» WHAT NEEDS TO BE DONE
Word for word, transcribe the lines below and drop the pictures.

» AVAILABLE DATA
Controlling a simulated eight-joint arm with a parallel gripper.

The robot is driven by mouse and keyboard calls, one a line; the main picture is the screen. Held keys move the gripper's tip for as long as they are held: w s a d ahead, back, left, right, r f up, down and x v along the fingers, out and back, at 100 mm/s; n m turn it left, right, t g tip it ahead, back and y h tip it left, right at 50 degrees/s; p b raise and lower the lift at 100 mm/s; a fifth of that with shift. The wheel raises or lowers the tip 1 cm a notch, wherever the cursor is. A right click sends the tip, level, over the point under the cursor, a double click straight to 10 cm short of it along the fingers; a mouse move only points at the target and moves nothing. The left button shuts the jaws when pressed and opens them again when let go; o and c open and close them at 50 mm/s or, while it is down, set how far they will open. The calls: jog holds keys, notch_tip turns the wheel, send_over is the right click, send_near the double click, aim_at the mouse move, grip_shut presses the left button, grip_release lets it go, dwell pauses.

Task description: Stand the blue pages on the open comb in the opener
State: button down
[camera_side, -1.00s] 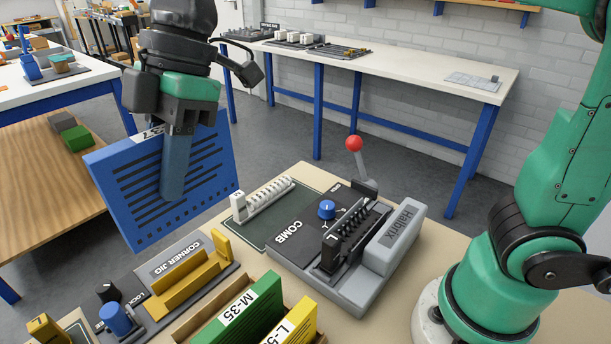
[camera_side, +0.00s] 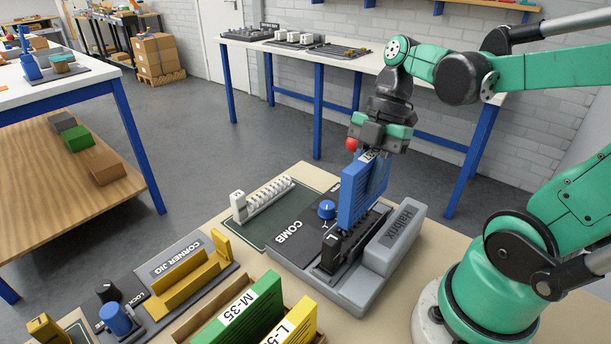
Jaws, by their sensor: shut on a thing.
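My gripper (camera_side: 381,138) is shut on the top edge of the blue pages (camera_side: 357,192). The pages are upright, right over the comb opener (camera_side: 362,288). Their lower edge is at the row of dark prongs (camera_side: 346,238); I cannot tell whether it rests on them or hangs just above. The pages hide part of the prong row, so any comb there is hard to make out. A white comb (camera_side: 266,198) lies on the dark mat marked COMB, left of the opener. The opener's red lever knob (camera_side: 352,144) shows beside my gripper, partly hidden.
A box at the front holds green pages (camera_side: 240,318) marked M-35 and yellow pages (camera_side: 297,325). The yellow corner jig (camera_side: 184,276) stands to the left. A blue knob (camera_side: 327,209) sits close left of the blue pages. The mat between is mostly clear.

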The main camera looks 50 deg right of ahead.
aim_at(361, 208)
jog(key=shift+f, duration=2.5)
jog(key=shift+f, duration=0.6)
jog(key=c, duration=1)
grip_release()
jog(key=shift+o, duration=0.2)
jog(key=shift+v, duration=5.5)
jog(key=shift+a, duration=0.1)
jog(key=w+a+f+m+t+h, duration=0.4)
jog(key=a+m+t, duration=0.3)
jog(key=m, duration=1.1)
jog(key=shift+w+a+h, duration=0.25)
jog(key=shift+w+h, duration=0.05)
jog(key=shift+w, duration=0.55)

» RESULT
Controlling a simulated eight-joint arm with a parallel gripper.

The robot is driven by mouse and keyboard calls, one a line; the main picture is the screen. Held keys move the gripper's tip for as long as they are held: w s a d ahead, back, left, right, r f up, down and x v along the fingers, out and back, at 100 mm/s; n m turn it left, right, t g tip it ahead, back and y h tip it left, right at 50 degrees/s; p b raise and lower the lift at 100 mm/s; a fifth of that with shift. The wheel raises or lowers the tip 1 cm a notch, wherever the cursor is. A right click sends the tip, level, over the point under the cursor, a double click straight to 10 cm short of it along the fingers; a mouse move only points at the target and moves nothing. The left button shuts the jaws when pressed and opens them again when let go; o and c open and close them at 50 mm/s or, while it is down, set how far they will open. The calls: jog holds keys, notch_tip turns the wheel, send_over is the right click, send_near the double click, aim_at the mouse move, grip_shut presses the left button, grip_release lets it go, dwell pauses.

Task description: Stand the blue pages on the open comb in the opener
State: button down
[camera_side, -1.00s] 
[camera_side, +0.00s] 
Jaws, by their sensor: shut on a thing.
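My gripper (camera_side: 381,138) is shut on the top edge of the blue pages (camera_side: 357,192). The pages are upright, right over the comb opener (camera_side: 362,288). Their lower edge is at the row of dark prongs (camera_side: 346,238); I cannot tell whether it rests on them or hangs just above. The pages hide part of the prong row, so any comb there is hard to make out. A white comb (camera_side: 266,198) lies on the dark mat marked COMB, left of the opener. The opener's red lever knob (camera_side: 352,144) shows beside my gripper, partly hidden.
A box at the front holds green pages (camera_side: 240,318) marked M-35 and yellow pages (camera_side: 297,325). The yellow corner jig (camera_side: 184,276) stands to the left. A blue knob (camera_side: 327,209) sits close left of the blue pages. The mat between is mostly clear.

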The main camera looks 50 deg right of ahead.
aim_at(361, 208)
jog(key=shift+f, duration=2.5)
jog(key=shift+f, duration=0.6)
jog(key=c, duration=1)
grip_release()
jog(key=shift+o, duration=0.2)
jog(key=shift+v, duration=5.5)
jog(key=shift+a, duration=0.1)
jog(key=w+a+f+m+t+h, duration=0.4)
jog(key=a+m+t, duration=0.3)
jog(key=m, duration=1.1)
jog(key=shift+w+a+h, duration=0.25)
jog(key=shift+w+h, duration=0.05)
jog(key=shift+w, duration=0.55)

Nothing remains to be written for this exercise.